A great deal of what now appears in poetry journals reflects the liberal agenda of inclusiveness and is blatantly political in content, and I still hear contempt towards the former Laureate Sir John Betjeman mainly because his work still outsells everyone else put together. There is a reason for that and it isn’t just that some of it rhymes and had rhythm. He dealt with things that matter to all of us, not least the reality of death and the possibility of meaning.

Despite having driven two women to suicide and one to commit a murder, Ted Hughes succeeded him and followed three who have allowed the post to decline into almost total obscurity, though all over the world (but mostly in America) poets laureate appear, mostly serving just a year, which may be longer than most of their poems are remembered. Many who wish to speak of themselves as poets are just not prepared to engage diligently in learning their art to be what they wish to claim.

No doubt the ghosts of Ezra Pound or the over-trumpeted Basil Bunting will come to haunt me. Let them, I don’t care. Nobody I have met can recite from memory anything of the Cantos or Briggflatts because they are so very unmemorable. Who told the emperor he was wearing wonderful clothes?

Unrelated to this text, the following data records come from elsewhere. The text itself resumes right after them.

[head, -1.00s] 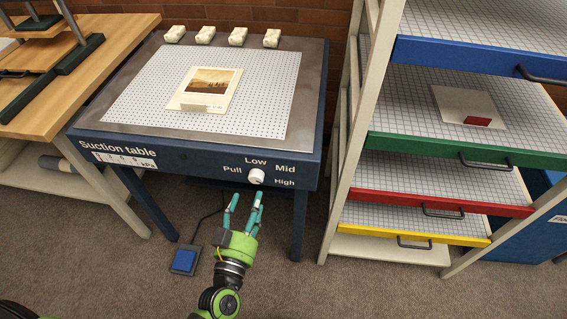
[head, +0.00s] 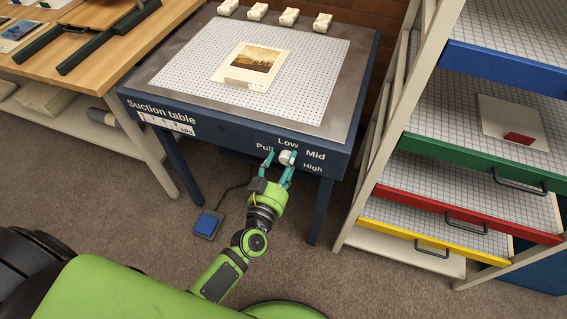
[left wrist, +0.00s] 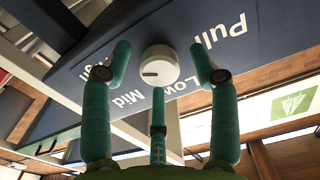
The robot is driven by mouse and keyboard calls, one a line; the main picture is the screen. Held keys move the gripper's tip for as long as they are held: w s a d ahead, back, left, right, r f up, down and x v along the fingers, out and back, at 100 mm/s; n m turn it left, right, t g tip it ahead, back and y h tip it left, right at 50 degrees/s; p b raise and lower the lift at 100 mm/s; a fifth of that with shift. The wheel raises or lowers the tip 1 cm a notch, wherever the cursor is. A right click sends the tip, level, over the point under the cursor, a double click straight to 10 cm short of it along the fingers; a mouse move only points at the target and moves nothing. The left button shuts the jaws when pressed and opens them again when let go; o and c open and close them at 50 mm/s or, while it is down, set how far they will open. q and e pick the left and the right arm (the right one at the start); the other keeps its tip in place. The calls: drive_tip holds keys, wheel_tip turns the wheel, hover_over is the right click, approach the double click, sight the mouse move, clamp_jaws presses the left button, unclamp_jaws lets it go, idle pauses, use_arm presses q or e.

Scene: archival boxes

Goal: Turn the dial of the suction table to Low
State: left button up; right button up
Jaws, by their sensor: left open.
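The suction table (head: 235,120) is dark blue with a perforated white top. Its white round dial (head: 287,157) is on the front panel, among the labels Pull, Low, Mid and High. In the left wrist view the dial (left wrist: 160,66) shows a short dark mark on its left side, toward the High label. My left gripper (head: 278,166) is open just in front of the dial. In the left wrist view its teal fingers are spread, one on each side of the dial and one below, with gaps visible. My right gripper is not in view.
A picture on a mount (head: 250,65) and several small white blocks lie on the table top. A rack with coloured trays (head: 465,150) stands close on the right. A wooden bench (head: 110,50) is on the left. A blue foot pedal (head: 207,224) lies on the floor.

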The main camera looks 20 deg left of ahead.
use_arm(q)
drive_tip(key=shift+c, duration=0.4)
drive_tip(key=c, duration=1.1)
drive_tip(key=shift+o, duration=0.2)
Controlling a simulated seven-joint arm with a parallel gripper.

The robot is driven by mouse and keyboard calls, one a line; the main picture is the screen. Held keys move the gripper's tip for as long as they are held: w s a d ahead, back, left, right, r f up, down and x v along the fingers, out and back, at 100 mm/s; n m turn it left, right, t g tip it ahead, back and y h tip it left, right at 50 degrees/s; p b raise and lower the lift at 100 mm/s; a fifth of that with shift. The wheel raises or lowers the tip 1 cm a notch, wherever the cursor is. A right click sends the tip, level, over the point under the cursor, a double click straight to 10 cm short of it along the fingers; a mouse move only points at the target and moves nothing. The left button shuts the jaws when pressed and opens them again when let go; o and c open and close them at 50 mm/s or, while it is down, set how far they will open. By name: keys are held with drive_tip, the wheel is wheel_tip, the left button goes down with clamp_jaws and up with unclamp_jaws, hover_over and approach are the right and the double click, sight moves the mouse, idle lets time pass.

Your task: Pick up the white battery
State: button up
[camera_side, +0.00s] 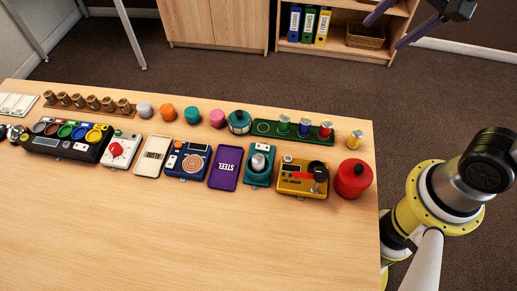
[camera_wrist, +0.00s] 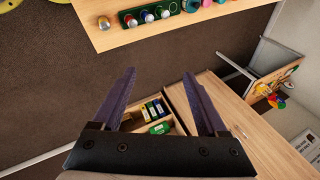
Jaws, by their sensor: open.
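I cannot make out a white battery in either view. A green holder (camera_side: 263,128) at the back right of the table carries battery-like cylinders with silver tops: a green one (camera_side: 284,123), a blue one (camera_side: 304,126) and a red one (camera_side: 326,130). A yellow one (camera_side: 355,140) stands to the right of the holder. The holder also shows at the top of the wrist view (camera_wrist: 174,10). My gripper (camera_side: 383,34) is open and empty, up at the top right, away from the table. Its purple fingers are spread in the wrist view (camera_wrist: 158,73).
A red canister (camera_side: 353,179) and a yellow device (camera_side: 302,178) stand near the table's right end. Several devices, a purple steel box (camera_side: 226,167) and coloured lumps line the back. The table's front (camera_side: 200,240) is clear. A shelf with binders (camera_side: 308,25) stands behind.

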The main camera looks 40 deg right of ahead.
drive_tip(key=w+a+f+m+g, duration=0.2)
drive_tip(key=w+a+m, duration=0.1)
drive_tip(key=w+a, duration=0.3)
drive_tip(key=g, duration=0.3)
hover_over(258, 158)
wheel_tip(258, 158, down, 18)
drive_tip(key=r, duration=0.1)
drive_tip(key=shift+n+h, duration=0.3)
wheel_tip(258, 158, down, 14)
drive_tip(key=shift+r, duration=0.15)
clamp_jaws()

When I am asked how to write, my reply is that you cannot write if you have not yet read. Reading is the only route to writing, and for those aspiring to call themselves poets, being rooted in the canon is irreplaceable, and I regret to say it shows when subject to the Salisbury Test. Poetry can be the easiest and, so, the laziest form of writing.

Interestingly, those with dementia can often speak poetry aloud,  once learned when most everything else has gone. Along with music its potency continues, and continues to surprise me when I meet it, especially in my own wife afflicted with this terrible illness.

My five-year-old self knew this intuitively and speaking poetry from memory came easily because the poetry was memorable, because it brought together the hard work put into giving proper form to thoughts worth communicating to others.